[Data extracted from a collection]

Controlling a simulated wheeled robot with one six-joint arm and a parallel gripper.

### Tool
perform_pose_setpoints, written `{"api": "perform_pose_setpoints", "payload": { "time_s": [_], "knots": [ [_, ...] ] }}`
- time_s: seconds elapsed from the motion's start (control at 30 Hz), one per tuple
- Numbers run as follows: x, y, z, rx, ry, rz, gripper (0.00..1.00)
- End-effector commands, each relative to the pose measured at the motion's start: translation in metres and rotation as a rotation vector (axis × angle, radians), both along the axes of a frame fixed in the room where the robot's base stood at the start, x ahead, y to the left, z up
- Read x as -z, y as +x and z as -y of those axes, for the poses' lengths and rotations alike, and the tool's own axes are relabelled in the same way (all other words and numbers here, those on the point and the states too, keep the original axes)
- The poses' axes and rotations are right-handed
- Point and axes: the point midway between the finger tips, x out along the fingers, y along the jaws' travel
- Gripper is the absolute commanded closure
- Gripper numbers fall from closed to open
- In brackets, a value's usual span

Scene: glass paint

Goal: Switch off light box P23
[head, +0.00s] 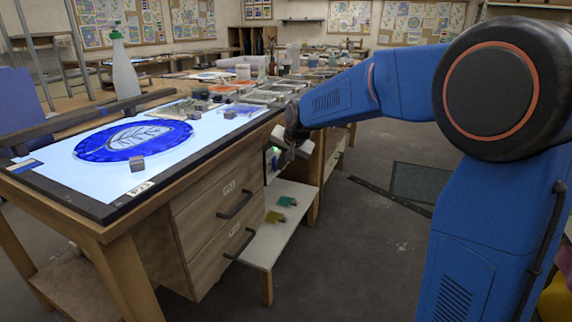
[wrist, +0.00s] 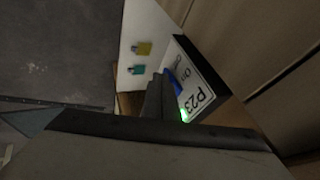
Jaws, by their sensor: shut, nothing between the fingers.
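Light box P23 (head: 75,192) is the bright glowing worktop at the left, with a "P23" label on its front edge. Its switch plate (wrist: 203,93) shows in the wrist view, marked "P23" with "On" and "Off" text. A blue switch part (wrist: 173,80) is on the plate, partly hidden by my fingers. A green lamp (wrist: 184,115) on the plate glows, and a green glow also shows under the worktop in the head view. My gripper (wrist: 157,88) is shut and empty, close beside the blue part; I cannot tell whether it touches.
Blue painted glass (head: 133,141) and small grey blocks lie on the box. Drawers (head: 217,190) with dark handles stand beneath. A low white shelf (head: 270,240) holds a yellow tag (wrist: 144,48) and a teal tag (wrist: 138,70). Open floor lies to the right.

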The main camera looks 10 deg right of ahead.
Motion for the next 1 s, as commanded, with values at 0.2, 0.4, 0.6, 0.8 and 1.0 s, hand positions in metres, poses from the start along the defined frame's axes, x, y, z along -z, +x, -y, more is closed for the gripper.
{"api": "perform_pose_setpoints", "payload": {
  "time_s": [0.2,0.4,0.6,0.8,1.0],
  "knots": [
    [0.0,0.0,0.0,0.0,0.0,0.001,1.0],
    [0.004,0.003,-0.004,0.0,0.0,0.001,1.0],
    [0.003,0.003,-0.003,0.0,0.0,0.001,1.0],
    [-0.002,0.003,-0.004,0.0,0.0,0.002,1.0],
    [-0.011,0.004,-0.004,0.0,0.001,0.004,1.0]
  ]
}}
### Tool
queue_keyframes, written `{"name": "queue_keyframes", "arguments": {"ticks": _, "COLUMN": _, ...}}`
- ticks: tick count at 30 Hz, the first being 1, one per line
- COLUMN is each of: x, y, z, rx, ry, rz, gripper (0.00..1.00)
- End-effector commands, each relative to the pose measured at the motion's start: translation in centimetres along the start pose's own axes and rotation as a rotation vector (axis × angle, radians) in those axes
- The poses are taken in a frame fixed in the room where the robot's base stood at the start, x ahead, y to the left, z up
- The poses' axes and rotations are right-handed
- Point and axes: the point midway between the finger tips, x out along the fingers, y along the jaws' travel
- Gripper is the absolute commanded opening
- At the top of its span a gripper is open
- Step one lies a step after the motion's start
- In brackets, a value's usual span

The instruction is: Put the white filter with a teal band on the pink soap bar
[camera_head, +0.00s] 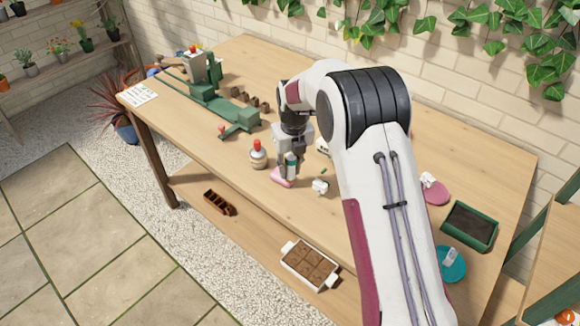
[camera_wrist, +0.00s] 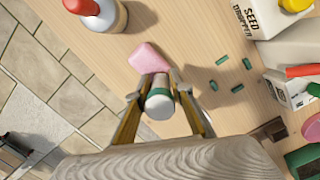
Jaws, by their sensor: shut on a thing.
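My gripper (camera_head: 288,173) is shut on the white filter with a teal band, which shows between the fingers in the wrist view (camera_wrist: 159,103) and partly in the head view (camera_head: 291,160). The filter is held with its white end toward the wrist camera. The pink soap bar (camera_head: 279,180) lies on the wooden table, right at the gripper's fingertips. In the wrist view the soap bar (camera_wrist: 148,57) shows just beyond the filter, which overlaps its near edge. I cannot tell whether filter and soap touch.
A round bottle with a red cap (camera_head: 258,155) stands left of the soap. A white seed dropper box (camera_wrist: 262,18) and several small green pieces (camera_wrist: 237,88) lie to the right in the wrist view. A green soil tray (camera_head: 468,227) and teal saucer (camera_head: 462,270) are at the table's right.

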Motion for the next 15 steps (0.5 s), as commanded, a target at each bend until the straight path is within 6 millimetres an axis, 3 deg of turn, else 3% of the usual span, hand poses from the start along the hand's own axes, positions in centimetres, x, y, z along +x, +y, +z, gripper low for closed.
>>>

* Task brief
Restate the whole of the material word for word without the pictures.

* Answer for the task
Controlling a simulated wheeled robot with one six-joint arm and a parallel gripper.

### Tool
perform_pose_setpoints, written `{"api": "perform_pose_setpoints", "payload": { "time_s": [_], "knots": [ [_, ...] ] }}`
- time_s: seconds elapsed from the motion's start (control at 30 Hz), one per tuple
- Numbers run as follows: x, y, z, rx, ry, rz, gripper (0.00..1.00)
- End-effector commands, each relative to the pose measured at the motion's start: translation in metres and rotation as a rotation vector (axis × angle, radians), both along the axes of a frame fixed in the room where the robot's base stood at the start, x ahead, y to the left, z up
- Read x as -z, y as +x and z as -y of those axes, for the poses' lengths and rotations alike, and the tool's own axes are relabelled in the same way (all other words and numbers here, those on the point and the states too, keep the original axes)
- The poses' axes and rotations are right-handed
- Point and axes: the point midway between the finger tips, x out along the fingers, y along the jaws' travel
- Gripper is the absolute commanded closure
- Gripper numbers fall from closed to open
- In brackets, a value's usual span

Scene: glass paint

Goal: Switch off light box P23
[head, +0.00s] 
[wrist, +0.00s] 
Jaws, by their sensor: shut, nothing between the fingers.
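Light box P23 (head: 75,192) is the bright glowing worktop at the left, with a "P23" label on its front edge. Its switch plate (wrist: 203,93) shows in the wrist view, marked "P23" with "On" and "Off" text. A blue switch part (wrist: 173,80) is on the plate, partly hidden by my fingers. A green lamp (wrist: 184,115) on the plate glows, and a green glow also shows under the worktop in the head view. My gripper (wrist: 157,88) is shut and empty, close beside the blue part; I cannot tell whether it touches.
Blue painted glass (head: 133,141) and small grey blocks lie on the box. Drawers (head: 217,190) with dark handles stand beneath. A low white shelf (head: 270,240) holds a yellow tag (wrist: 144,48) and a teal tag (wrist: 138,70). Open floor lies to the right.

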The main camera looks 10 deg right of ahead.
Motion for the next 1 s, as commanded, with values at 0.2, 0.4, 0.6, 0.8 and 1.0 s, hand positions in metres, poses from the start along the defined frame's axes, x, y, z along -z, +x, -y, more is closed for the gripper.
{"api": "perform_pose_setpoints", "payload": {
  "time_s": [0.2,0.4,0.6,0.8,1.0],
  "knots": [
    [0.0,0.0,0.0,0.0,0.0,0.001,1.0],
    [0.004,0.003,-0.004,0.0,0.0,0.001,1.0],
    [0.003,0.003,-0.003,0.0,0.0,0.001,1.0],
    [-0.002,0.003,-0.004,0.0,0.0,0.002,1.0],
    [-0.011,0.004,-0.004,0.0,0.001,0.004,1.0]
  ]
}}
### Tool
queue_keyframes, written `{"name": "queue_keyframes", "arguments": {"ticks": _, "COLUMN": _, ...}}`
- ticks: tick count at 30 Hz, the first being 1, one per line
- COLUMN is each of: x, y, z, rx, ry, rz, gripper (0.00..1.00)
- End-effector commands, each relative to the pose measured at the motion's start: translation in centimetres along the start pose's own axes and rotation as a rotation vector (axis × angle, radians) in those axes
- The poses are taken in a frame fixed in the room where the robot's base stood at the start, x ahead, y to the left, z up
- The poses' axes and rotations are right-handed
- Point and axes: the point midway between the finger tips, x out along the fingers, y along the jaws' travel
- Gripper is the absolute commanded opening
- At the top of its span a gripper is open
- Step one lies a step after the motion's start
- In brackets, a value's usual span

The instruction is: Put the white filter with a teal band on the pink soap bar
[camera_head, +0.00s] 
[camera_wrist, +0.00s] 
Jaws, by their sensor: shut on a thing.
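My gripper (camera_head: 288,173) is shut on the white filter with a teal band, which shows between the fingers in the wrist view (camera_wrist: 159,103) and partly in the head view (camera_head: 291,160). The filter is held with its white end toward the wrist camera. The pink soap bar (camera_head: 279,180) lies on the wooden table, right at the gripper's fingertips. In the wrist view the soap bar (camera_wrist: 148,57) shows just beyond the filter, which overlaps its near edge. I cannot tell whether filter and soap touch.
A round bottle with a red cap (camera_head: 258,155) stands left of the soap. A white seed dropper box (camera_wrist: 262,18) and several small green pieces (camera_wrist: 237,88) lie to the right in the wrist view. A green soil tray (camera_head: 468,227) and teal saucer (camera_head: 462,270) are at the table's right.

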Motion for the next 15 steps (0.5 s), as commanded, a target at each bend until the straight path is within 6 millimetres an axis, 3 deg of turn, else 3% of the usual span, hand poses from the start along the hand's own axes, positions in centimetres, x, y, z along +x, +y, +z, gripper low for closed.
>>>

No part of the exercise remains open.